Mehmet 6 yaşına geldiğinde, Adana İngilizler ve Fransızlar tarafından işgal edilince aile Toroslara kaçmış, bu kaç göç sırasında sığındıkları Toroslarda köylülerden çok güzel türküler öğrenmiştir.
Yoksul olan aile, 10 yaşına gelen Mehmet'i, bakamadıkları için o zamanki adıyla 'Dar-ül Eytam''a; öksüzler yurduna vermiştir. Müzik öğretmeni Mehmet Tahir'in okula keman aldırması üzerine İlkokul 4. sınıfta keman çalmaya başlar.

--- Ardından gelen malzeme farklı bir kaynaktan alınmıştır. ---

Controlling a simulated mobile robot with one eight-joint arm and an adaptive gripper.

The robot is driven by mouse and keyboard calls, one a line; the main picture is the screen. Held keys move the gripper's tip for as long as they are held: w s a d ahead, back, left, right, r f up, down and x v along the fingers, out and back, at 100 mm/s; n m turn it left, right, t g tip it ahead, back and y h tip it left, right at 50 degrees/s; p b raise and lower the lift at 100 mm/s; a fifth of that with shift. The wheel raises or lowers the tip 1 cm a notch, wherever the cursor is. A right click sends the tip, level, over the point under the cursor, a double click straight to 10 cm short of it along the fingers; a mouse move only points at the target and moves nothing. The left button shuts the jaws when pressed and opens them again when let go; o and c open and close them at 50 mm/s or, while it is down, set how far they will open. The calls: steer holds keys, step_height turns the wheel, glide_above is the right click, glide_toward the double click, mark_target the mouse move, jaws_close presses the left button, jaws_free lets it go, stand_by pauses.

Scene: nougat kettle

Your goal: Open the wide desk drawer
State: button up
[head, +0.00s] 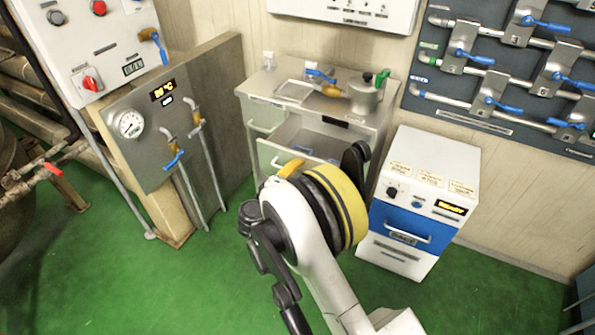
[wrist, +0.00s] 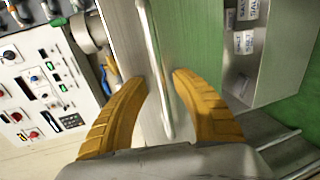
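The grey metal desk (head: 375,121) stands against the wall in the head view. A compartment below its top stands open, with grey inside and small blue-marked items visible. Pale green front panels show at its left, one with a bar handle (head: 261,128). My gripper (wrist: 162,77) is low in front of the desk; in the head view one yellow finger (head: 290,168) shows and my wrist hides the rest. In the wrist view its two yellow fingers are apart, on either side of a bar handle (wrist: 147,40). I see no clear finger contact with the bar.
A metal kettle (head: 364,97) and small items stand on the desk top. A blue and white cabinet (head: 405,225) stands to its right. A panel with a gauge (head: 130,124) and pipes is to the left. Labelled packets (wrist: 244,42) lie in a grey compartment. Green floor ahead is clear.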

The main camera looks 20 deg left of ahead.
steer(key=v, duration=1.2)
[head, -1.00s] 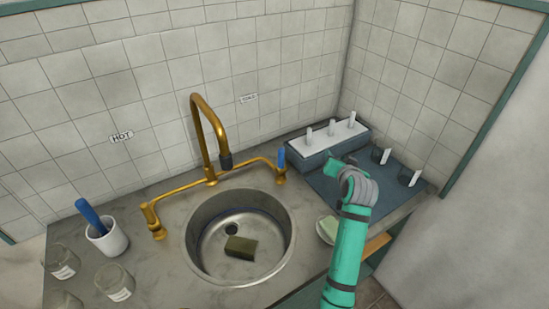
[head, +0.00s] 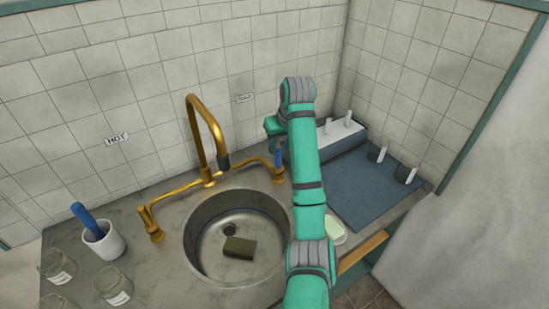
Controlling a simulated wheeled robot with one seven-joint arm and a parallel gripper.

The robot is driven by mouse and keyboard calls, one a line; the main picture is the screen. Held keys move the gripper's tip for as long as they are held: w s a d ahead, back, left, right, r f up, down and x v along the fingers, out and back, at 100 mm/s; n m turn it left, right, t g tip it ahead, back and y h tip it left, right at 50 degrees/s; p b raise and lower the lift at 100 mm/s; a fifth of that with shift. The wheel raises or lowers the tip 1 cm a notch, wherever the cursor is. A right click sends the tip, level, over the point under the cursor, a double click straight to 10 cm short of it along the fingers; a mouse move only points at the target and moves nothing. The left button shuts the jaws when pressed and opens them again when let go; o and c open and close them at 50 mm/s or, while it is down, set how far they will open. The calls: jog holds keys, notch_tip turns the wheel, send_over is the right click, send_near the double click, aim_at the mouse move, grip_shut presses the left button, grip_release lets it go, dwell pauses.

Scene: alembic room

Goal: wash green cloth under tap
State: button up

Adana Öksüzler Yurdu'ndan dördüncü sınıftan Mehmet ve beşinci sınıftan Şaban sınava girer. Mehmet sınavı kazanır. Okul müdürü Mehmet'i çağırarak "Sen bir sene daha bu okulda okuyabilirsin. Ama Şaban açıkta kalır. Bu yıl onu kazanmış gibi gösterelim. Sen nasılsa seneye yine sınava girersin" der. Mehmet kabul eder. Gerçekten bir sonraki yıl sınava giren Mehmet de, Suphi de sınavı kazanırlar. Ancak, bu sefer de öksüz yurtlarına başka bir bildiri gelir: "Okulu bitiren tüm çocuklar zorunlu olarak askeri okullara girecek" denmektedir.